= EXERCISE AIM =
Exactly repeat the material, dropping every picture from the copy.

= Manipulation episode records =
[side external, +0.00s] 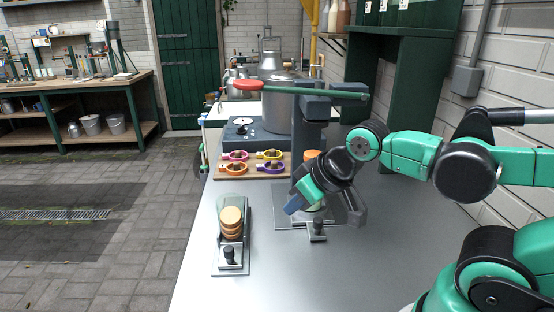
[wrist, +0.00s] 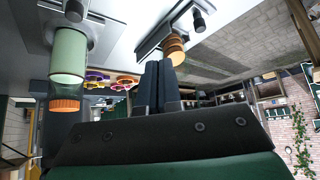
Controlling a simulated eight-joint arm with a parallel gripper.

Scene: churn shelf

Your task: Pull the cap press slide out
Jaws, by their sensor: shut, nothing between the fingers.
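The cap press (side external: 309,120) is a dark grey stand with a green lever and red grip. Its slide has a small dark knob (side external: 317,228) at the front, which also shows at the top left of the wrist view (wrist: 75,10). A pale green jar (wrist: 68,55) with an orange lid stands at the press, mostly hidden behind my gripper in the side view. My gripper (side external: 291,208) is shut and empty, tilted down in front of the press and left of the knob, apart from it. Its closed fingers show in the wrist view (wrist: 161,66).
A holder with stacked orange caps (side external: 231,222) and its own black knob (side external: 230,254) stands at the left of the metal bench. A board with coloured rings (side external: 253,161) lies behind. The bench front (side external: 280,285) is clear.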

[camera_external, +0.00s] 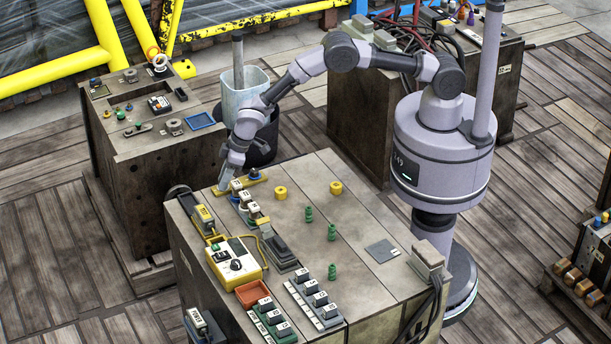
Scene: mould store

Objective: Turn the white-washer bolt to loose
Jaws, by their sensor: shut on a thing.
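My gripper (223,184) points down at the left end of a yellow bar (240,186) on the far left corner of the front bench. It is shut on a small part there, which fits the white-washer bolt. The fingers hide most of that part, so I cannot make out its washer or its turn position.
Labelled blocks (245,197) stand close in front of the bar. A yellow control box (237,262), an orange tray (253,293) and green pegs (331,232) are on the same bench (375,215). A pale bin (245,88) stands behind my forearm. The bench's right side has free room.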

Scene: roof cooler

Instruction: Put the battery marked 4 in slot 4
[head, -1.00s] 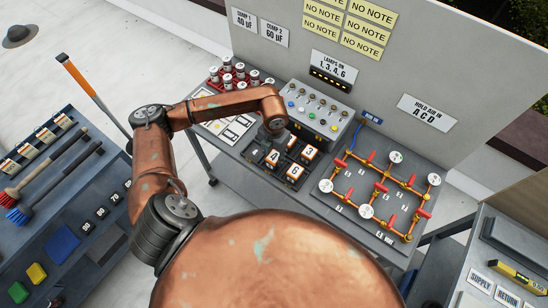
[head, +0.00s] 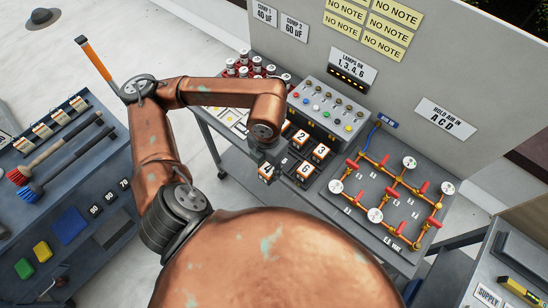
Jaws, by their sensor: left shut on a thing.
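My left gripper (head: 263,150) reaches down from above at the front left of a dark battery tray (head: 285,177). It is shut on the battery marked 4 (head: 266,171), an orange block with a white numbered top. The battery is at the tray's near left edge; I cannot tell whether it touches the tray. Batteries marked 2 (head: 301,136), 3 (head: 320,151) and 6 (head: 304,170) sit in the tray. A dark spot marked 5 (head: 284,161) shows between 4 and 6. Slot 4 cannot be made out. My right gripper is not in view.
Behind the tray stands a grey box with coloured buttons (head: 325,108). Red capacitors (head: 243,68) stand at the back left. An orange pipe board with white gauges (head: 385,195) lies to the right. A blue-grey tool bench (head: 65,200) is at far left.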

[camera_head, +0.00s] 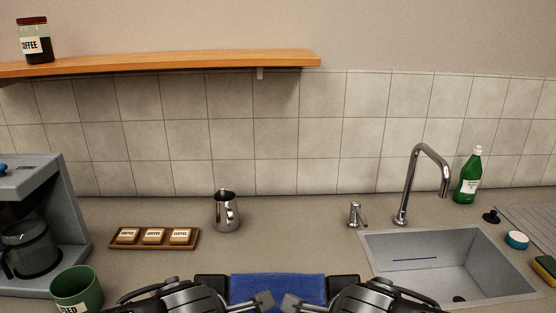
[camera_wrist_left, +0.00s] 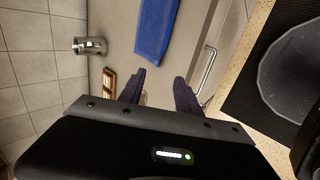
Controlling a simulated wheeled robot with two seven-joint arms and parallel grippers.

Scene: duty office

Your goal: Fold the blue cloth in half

= WRITTEN SOLUTION =
[side external, +0.00s] 
[wrist, +0.00s] 
Controlling a simulated eight-joint arm with a parallel gripper.

Scene: churn shelf

Your task: Pull the cap press slide out
Jaws, by their sensor: shut, nothing between the fingers.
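The cap press (side external: 309,120) is a dark grey stand with a green lever and red grip. Its slide has a small dark knob (side external: 317,228) at the front, which also shows at the top left of the wrist view (wrist: 75,10). A pale green jar (wrist: 68,55) with an orange lid stands at the press, mostly hidden behind my gripper in the side view. My gripper (side external: 291,208) is shut and empty, tilted down in front of the press and left of the knob, apart from it. Its closed fingers show in the wrist view (wrist: 161,66).
A holder with stacked orange caps (side external: 231,222) and its own black knob (side external: 230,254) stands at the left of the metal bench. A board with coloured rings (side external: 253,161) lies behind. The bench front (side external: 280,285) is clear.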

[camera_external, +0.00s] 
Scene: mould store

Objective: Turn the white-washer bolt to loose
Jaws, by their sensor: shut on a thing.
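My gripper (223,184) points down at the left end of a yellow bar (240,186) on the far left corner of the front bench. It is shut on a small part there, which fits the white-washer bolt. The fingers hide most of that part, so I cannot make out its washer or its turn position.
Labelled blocks (245,197) stand close in front of the bar. A yellow control box (237,262), an orange tray (253,293) and green pegs (331,232) are on the same bench (375,215). A pale bin (245,88) stands behind my forearm. The bench's right side has free room.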

Scene: roof cooler

Instruction: Put the battery marked 4 in slot 4
[head, -1.00s] 
[head, +0.00s] 
Jaws, by their sensor: left shut on a thing.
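My left gripper (head: 263,150) reaches down from above at the front left of a dark battery tray (head: 285,177). It is shut on the battery marked 4 (head: 266,171), an orange block with a white numbered top. The battery is at the tray's near left edge; I cannot tell whether it touches the tray. Batteries marked 2 (head: 301,136), 3 (head: 320,151) and 6 (head: 304,170) sit in the tray. A dark spot marked 5 (head: 284,161) shows between 4 and 6. Slot 4 cannot be made out. My right gripper is not in view.
Behind the tray stands a grey box with coloured buttons (head: 325,108). Red capacitors (head: 243,68) stand at the back left. An orange pipe board with white gauges (head: 385,195) lies to the right. A blue-grey tool bench (head: 65,200) is at far left.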

[camera_head, +0.00s] 
[camera_wrist_left, +0.00s] 
Controlling a simulated wheeled robot with two seven-joint arms and parallel grippers.

Scene: duty office

Your goal: Fold the blue cloth in half

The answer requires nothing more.